Nunca antes me había sucedido establecer una relación sentimental, de afecto, con un personaje (como sucede con Nicasio)"
¿Qué aprende de la observación de vidas ajenas?
La observación de mis congéneres es desde antiguo una de mis mayores y más estimulantes aficiones. No he perdido la fascinación por el otro: su cara, su olor, sus gestos, su indumentaria, sus debilidades, sus convicciones, su manera de caminar, de odiar, de reírse. Toda mi literatura narrativa depende de lo que he visto en la gente que me rodea.
¿Desconozco si se puede decir que este capítulo está olvidado o no, pero hay algún otro hecho o suceso que también le ronde o que crea que puede novelar?
Sucesos nunca faltan, pero yo necesito que me interpelen. Si no me conecto emocionalmente con ellos, no me interesan. Yo me tengo que implicar personalmente en lo que escribo.
El análisis del dolor en diferentes colectivos es habitual. ¿Es crucial la empatía?
Crucial es la observación y el posible conocimiento asociado a la experiencia de la vida. Lo de la empatía me parece a mí más útil en la convivencia que en la literatura, aunque tampoco hay por qué dejarla de lado si nos puede ser de provecho.
En El niño hay 10 intervenciones que escribe en cursiva, que son, en sus palabras, «remansos de sosiego» en una historia muy intensa. ¿Cree que es imprescindible parar un poco en esta vida veloz para poder pensar?

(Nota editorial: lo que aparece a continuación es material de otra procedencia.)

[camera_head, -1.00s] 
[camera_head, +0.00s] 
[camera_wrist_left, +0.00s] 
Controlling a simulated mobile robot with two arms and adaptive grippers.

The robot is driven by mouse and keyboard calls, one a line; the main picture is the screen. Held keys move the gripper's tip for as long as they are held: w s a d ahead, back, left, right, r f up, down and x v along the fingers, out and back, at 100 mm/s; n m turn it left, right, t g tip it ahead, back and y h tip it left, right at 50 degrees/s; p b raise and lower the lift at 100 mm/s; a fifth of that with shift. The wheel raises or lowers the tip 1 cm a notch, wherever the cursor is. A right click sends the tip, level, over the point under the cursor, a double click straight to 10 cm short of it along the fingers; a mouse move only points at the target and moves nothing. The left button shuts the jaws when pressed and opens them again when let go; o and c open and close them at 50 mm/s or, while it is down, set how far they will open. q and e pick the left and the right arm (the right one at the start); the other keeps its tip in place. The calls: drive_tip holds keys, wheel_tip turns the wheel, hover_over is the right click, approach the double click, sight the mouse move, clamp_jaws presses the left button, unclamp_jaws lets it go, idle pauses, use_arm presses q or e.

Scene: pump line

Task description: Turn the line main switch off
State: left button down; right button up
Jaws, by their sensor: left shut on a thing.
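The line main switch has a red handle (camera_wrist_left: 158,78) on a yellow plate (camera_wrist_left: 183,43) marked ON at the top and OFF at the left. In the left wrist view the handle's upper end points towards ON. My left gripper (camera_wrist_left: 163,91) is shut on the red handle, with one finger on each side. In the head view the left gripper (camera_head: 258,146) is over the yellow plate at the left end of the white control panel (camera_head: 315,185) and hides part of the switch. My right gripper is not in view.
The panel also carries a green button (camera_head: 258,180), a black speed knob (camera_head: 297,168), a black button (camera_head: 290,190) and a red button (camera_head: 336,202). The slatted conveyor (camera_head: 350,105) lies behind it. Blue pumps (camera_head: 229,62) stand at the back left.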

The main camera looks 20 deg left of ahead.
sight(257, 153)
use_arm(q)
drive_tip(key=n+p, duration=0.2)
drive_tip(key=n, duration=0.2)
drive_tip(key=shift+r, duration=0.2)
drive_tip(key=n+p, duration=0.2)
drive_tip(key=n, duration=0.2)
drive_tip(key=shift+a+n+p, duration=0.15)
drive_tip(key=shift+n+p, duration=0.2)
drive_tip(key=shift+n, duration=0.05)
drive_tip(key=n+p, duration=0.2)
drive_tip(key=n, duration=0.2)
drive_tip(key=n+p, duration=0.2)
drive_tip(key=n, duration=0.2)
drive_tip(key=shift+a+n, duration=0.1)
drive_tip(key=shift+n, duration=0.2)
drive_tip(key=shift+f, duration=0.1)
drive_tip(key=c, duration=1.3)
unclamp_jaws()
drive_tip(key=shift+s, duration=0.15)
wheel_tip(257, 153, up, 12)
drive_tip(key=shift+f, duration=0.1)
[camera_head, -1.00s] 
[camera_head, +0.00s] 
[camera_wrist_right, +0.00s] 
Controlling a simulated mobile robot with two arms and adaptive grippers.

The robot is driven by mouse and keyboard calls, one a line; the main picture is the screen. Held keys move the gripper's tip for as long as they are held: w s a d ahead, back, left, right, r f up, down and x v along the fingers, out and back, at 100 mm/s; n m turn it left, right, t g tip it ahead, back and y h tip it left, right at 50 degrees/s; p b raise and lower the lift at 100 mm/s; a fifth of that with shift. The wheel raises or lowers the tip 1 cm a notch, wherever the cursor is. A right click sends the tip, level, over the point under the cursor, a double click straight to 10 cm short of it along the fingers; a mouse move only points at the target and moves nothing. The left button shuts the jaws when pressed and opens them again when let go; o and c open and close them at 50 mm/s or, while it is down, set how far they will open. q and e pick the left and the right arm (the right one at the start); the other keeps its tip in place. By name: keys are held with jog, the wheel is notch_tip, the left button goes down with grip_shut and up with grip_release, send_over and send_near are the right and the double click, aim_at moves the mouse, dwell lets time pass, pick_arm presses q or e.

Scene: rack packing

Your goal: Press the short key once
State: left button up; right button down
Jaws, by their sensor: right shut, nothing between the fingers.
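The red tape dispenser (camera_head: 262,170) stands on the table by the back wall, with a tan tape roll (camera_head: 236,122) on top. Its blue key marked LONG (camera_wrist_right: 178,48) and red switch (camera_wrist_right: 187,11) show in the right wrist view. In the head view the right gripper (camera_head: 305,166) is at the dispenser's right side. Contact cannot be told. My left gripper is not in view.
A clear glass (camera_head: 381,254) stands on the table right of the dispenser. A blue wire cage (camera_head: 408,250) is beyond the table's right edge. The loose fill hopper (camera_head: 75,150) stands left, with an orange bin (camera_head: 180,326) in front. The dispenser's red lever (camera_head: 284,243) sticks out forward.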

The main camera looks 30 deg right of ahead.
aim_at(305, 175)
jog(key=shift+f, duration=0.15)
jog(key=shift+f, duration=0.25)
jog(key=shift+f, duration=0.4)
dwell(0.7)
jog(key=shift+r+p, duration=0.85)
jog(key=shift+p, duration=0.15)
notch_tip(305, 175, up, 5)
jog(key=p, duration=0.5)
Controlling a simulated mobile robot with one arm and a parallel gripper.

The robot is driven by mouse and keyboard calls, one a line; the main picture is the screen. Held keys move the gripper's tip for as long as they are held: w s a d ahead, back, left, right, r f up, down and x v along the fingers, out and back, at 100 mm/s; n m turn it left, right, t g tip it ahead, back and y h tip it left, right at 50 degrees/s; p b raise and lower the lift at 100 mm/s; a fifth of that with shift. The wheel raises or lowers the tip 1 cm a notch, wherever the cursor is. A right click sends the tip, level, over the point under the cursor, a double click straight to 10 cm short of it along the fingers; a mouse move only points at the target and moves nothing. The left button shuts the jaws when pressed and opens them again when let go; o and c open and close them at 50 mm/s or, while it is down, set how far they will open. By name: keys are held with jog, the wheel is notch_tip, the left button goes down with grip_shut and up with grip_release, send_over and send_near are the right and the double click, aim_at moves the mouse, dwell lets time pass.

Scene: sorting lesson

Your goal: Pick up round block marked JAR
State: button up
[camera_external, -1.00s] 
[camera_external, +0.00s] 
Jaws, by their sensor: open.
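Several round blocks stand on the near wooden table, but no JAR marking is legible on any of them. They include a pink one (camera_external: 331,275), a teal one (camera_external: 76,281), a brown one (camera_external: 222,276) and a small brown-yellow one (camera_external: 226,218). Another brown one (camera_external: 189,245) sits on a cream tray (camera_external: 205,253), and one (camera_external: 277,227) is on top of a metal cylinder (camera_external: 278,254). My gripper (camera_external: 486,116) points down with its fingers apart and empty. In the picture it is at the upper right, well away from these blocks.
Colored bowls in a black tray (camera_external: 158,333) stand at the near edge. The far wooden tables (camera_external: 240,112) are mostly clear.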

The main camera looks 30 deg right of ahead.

Yo quería dejar claro, sin incurrir en explicaciones adicionales, que mi testimonio no era histórico ni periodístico, que yo no hago reportajes, sino retratos humanos desde la literatura. De ahí que me pareciera pertinente aplicar un recurso que ya venía empleando en novelas anteriores, según el cual el texto es consciente de que está sirviendo de soporte a una narración y dispone de voz propia. Sus intervenciones crean una distancia que impone una determinada lectura a resguardo del exceso de intensidad emocional, y eso me parecía, no sé si imprescindible, pero sí muy importante.